The lead character of the play imagined himself a knight, Don Quixote, the Man of LaMancha, who goes out into the world to fight all wrongs --- to make the world a better place.  Initially, everyone thought he and his words and actions were nuts.  Listening to songs, however, I perceived an image of Jesus, and even my own life of late.  Don Quixote has a friend in the play, Sancho, who acts as his squire and follows him around, but when asked why admits he doesn’t know, “but I like him.”  And his answer reminded me of the apostles, and myself, following Jesus.

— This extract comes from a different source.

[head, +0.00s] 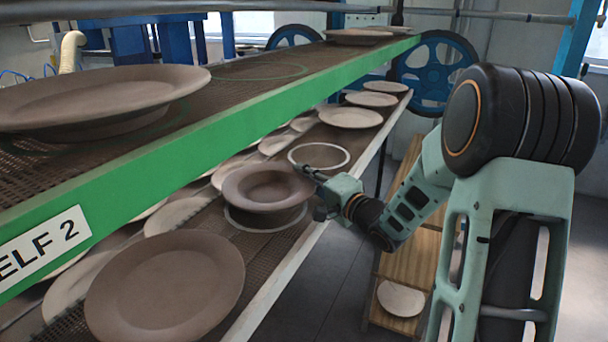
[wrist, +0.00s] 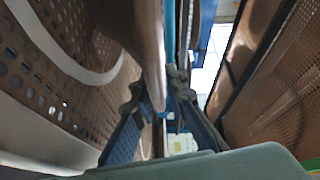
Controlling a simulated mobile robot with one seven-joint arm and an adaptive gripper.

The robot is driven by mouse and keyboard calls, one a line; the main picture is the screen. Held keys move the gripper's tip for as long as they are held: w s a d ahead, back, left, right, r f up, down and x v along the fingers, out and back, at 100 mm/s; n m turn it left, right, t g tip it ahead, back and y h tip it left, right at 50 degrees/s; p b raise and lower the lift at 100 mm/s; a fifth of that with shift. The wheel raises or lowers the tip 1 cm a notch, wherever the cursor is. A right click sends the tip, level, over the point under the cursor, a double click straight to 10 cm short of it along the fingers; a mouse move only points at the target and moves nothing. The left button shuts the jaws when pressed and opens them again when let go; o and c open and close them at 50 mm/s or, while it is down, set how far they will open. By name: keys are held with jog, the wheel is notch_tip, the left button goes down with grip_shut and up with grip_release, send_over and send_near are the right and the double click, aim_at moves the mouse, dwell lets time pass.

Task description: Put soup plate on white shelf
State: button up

The responsible authorities in the play, the padre and the duke (and even his own family) don’t understand what he is doing.  And neither do the prisoners/muleteers at the inn where he stops, and spots the local whore, Aldonza.  He immediately looks at Aldonza with eyes of love, and sees a thing of beauty, “a fair maiden” he says, and he calls her by a new name, Dulcinea (even as God did this to special people He saw) --- and then she REALLY doesn’t understand him.  “My name is Aldonza!”  He tells this lowest of the low that he loves her, and would fight to the death for her.  As the play progresses, eventually, reluctantly, Aldonza begins to change; she does see value in herself and in her life; she is loved.  At one point she decides to fight with the knight against her former way of life, but it is a difficult battle, and her friends in that life don’t want to let her go.  But at the end, she stands by the knight’s dying bed and calls to him, and reminds him her name, the name he called her, is Dulcinea.  And she says to him, “My Lord!” Looking back over the events of his life, as reminded by her, he says “it seemed as if a dream.”  His life and death (Jesus’) are also hard to believe.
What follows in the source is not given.